As a result, the Soviet Union was falling behind the West. As long as the productive forces in the USSR continued to develop, the pro-capitalist tendency was insignificant. But the impasse of Stalinism transformed the situation completely. By the mid-1960s, the system of a bureaucratically controlled planned economy [had] reached its limits. Once the Soviet Union was not able to obtain better results than capitalism, its fate was sealed.
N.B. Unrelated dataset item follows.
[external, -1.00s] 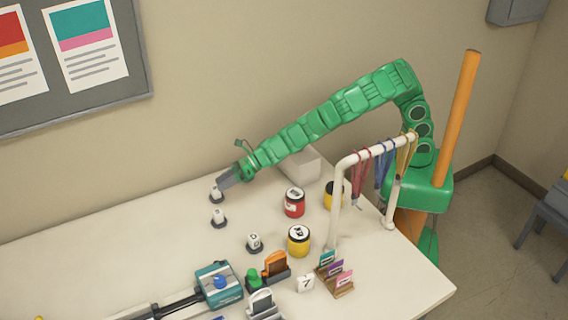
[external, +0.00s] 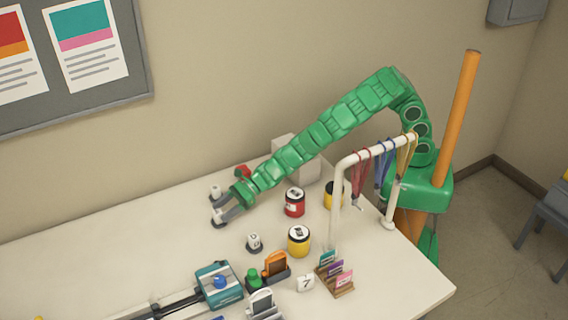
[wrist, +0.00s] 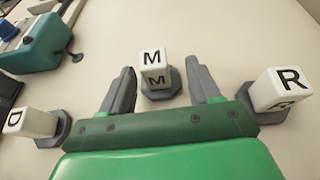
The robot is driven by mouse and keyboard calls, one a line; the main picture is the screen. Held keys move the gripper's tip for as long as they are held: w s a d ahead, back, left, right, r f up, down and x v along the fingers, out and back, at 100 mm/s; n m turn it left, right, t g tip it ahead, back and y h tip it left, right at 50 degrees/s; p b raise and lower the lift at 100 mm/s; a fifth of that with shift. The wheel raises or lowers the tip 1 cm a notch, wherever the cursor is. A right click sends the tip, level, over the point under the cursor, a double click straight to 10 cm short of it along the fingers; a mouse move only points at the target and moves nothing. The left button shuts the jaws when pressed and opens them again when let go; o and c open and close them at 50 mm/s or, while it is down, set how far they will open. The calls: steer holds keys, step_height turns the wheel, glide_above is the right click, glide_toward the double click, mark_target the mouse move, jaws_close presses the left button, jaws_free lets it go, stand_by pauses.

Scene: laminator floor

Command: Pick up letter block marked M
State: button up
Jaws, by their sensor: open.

It was at this point that Ted [Grant] concluded that the fall of Stalinism was inevitable, a brilliant prediction that he made as early as 1972. From a Marxist point of view, such a perspective was inescapable. Marxism explains that in the final analysis the viability of a given socio-economic system depends on its ability to develop the productive forces. This book explains the whole process in great detail, and shows how, in the period after 1965, the growth rate of the Soviet economy began to slow down.
Between 1965 and 1970, the growth rate was 5.4 per cent. Over the next seven-year period, between 1971 and 1978, the average rate of growth was only 3.7 per cent. This compared to an average of 3.5 per cent for the advanced capitalist economies of the OECD. In other words, the growth rate of the Soviet Union was no longer much higher than that achieved under capitalism, a disastrous state of affairs. As a result, the USSR’s share of total world production actually fell slightly, from 12.5 per cent in 1960 to 12.3 per cent in 1979. In the same period, Japan increased its share from 4.7 per cent to 9.2 per cent. All Khrushchev’s talk about catching up with and overtaking America evaporated into thin air. The growth rate in the Soviet Union continued to fall until it was reduced to zero at the end of the Brezhnev period (the ‘period of stagnation’ as it was christened by Gorbachev).
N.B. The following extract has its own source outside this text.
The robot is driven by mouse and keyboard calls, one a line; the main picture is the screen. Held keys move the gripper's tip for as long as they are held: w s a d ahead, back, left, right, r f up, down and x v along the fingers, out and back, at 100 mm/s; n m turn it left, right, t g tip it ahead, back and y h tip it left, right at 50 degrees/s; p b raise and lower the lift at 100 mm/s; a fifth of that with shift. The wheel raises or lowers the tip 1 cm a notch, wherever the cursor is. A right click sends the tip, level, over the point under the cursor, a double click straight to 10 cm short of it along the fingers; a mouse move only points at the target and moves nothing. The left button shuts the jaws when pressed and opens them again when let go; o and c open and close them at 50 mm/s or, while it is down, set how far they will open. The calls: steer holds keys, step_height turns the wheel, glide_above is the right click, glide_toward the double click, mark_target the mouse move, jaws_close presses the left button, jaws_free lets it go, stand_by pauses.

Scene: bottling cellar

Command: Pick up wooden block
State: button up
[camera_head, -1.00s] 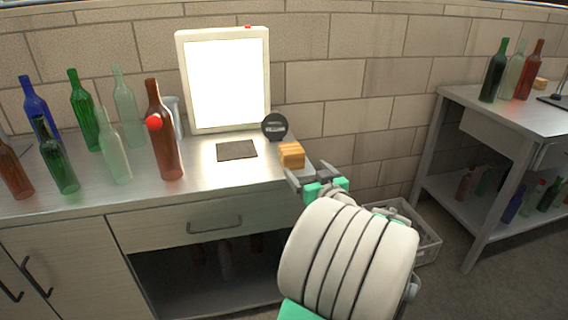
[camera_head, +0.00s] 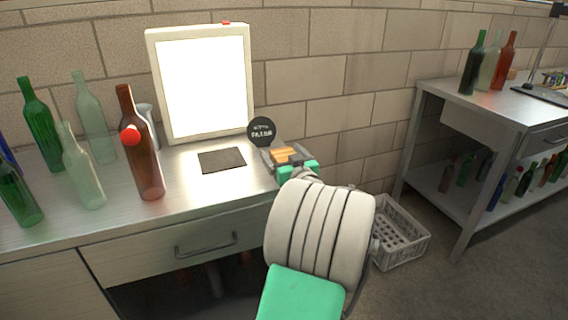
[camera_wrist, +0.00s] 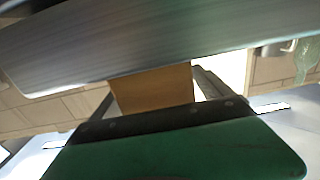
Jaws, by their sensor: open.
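The wooden block (camera_head: 284,153) is small and orange-tan, and sits near the right end of the metal counter. My gripper (camera_head: 284,158) is open at the block, with its fingers reaching along the block's sides in the head view. In the wrist view the block (camera_wrist: 152,90) shows between the fingers, just beyond the green gripper body. The block's lower part is hidden by my gripper in the head view. I cannot tell whether the fingers touch it.
A round black sign (camera_head: 262,131) stands close behind the block. A dark mat (camera_head: 222,160) lies left of it, before a bright light panel (camera_head: 203,83). Several bottles stand farther left, including a brown one (camera_head: 143,160). A grey crate (camera_head: 400,238) is on the floor at right.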

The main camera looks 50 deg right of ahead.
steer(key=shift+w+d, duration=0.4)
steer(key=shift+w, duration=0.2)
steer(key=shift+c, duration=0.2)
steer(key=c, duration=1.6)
Once this stage had been reached, the bureaucracy ceased to play even the relatively progressive role it had played in the past. This is the reason why the Soviet regime entered into crisis. Ted Grant was the only Marxist to draw the necessary conclusion from this. He explained that once the Soviet Union was unable to get better results than capitalism, the regime was doomed. By contrast, every other tendency, from the bourgeois to the Stalinists, took for granted that the apparently monolithic regimes in Russia, China and Eastern Europe would last almost indefinitely.
Political counter-revolution
The political counter-revolution carried out by the Stalinist bureaucracy in Russia completely liquidated the regime of workers’ Soviet democracy but did not destroy the new property relations established by the October Revolution. The ruling bureaucracy based itself on the nationalised, planned economy and played a relatively progressive role in developing the productive forces. However, they managed this at three times the cost of capitalism, with tremendous waste, corruption and mismanagement, which Trotsky had pointed out even before the war, when the economy was advancing at 20 per cent a year.
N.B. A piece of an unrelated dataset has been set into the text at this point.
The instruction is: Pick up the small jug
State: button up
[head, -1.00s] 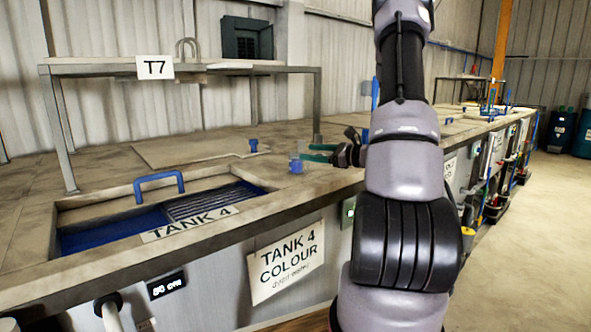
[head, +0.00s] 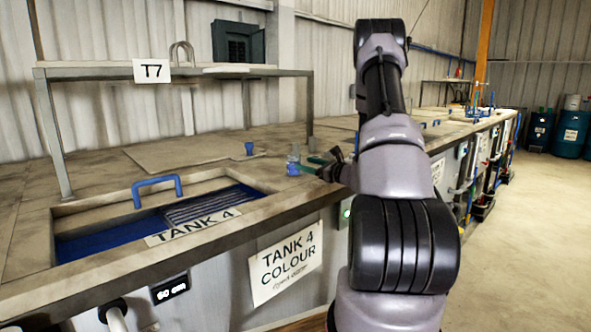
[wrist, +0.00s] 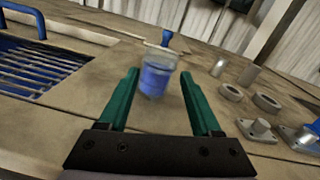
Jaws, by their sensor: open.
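The small jug (head: 293,166) is clear with blue contents and stands on the worktop to the right of Tank 4. It also shows in the wrist view (wrist: 158,76), upright at the far end of my fingers. My gripper (head: 309,166) has green fingers and comes in from the right in the head view. In the wrist view my gripper (wrist: 160,86) is open, with one finger on each side of the jug. A small gap shows on both sides. I cannot tell how deep the jug sits between the fingers.
A blue-handled tank opening (head: 158,188) lies left. Behind the jug is a small blue knob (head: 249,148) on a lid. In the wrist view, metal rings (wrist: 267,102) and short cylinders (wrist: 249,75) stand to the right.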

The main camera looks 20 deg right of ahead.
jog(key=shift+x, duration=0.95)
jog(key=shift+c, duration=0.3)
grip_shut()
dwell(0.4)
But despite its successes, Stalinism did not solve the problems of society. In reality, it represented a monstrous historical anomaly, the result of a peculiar historical concatenation of circumstances. The Soviet Union under Stalin was based on a fundamental contradiction. The nationalised planned economy was in contradiction to the bureaucratic state. Even in the period of the first five-year plans, the bureaucratic regime was responsible for colossal waste. This contradiction did not disappear with the development of the economy, but, on the contrary, grew ever more unbearable until eventually the system broke down completely.
This is now common knowledge. But to be wise after the event is relatively easy. It is not so easy to predict historical processes in advance, but this was certainly the case with Ted Grant’s remarkable writings on Russia, which accurately plotted the graph of the decline of Stalinism and predicted its outcome. Here alone we find a comprehensive analysis of the reasons for the crisis of the bureaucratic regime, which even today remains a book sealed with seven seals for all other commentators on events in the former USSR.
In defence of October
What failed in Russia and Eastern Europe was not communism or socialism, in any sense that this was understood by Marx or Lenin, but a bureaucratic and totalitarian caricature. Lenin explained that the movement towards socialism requires the democratic control of industry, society and the state by the proletariat. Genuine socialism is incompatible with the rule of a privileged bureaucratic elite, which will inevitably be accompanied by colossal corruption, nepotism, waste, mismanagement, and chaos.
The nationalised planned economies in the USSR and Eastern Europe achieved astonishing results in the fields of industry, science, health and education. But, as Trotsky predicted as early as 1936, the bureaucratic regime ultimately undermined the nationalised planned economy and prepared the way for its collapse and the return of capitalism.
What is the balance sheet of the October Revolution and the great experiment in planned economy that followed it? What implications do they have for the future of humanity? And what conclusions should be drawn from them? The first observation ought to be self-evident. Whether you are in favour or against the October Revolution, there can be no doubt whatsoever that this single event changed the course of world history in an unprecedented way. The entire twentieth century was dominated by its consequences. This fact is recognised even by the most conservative commentators and those hostile to the October Revolution.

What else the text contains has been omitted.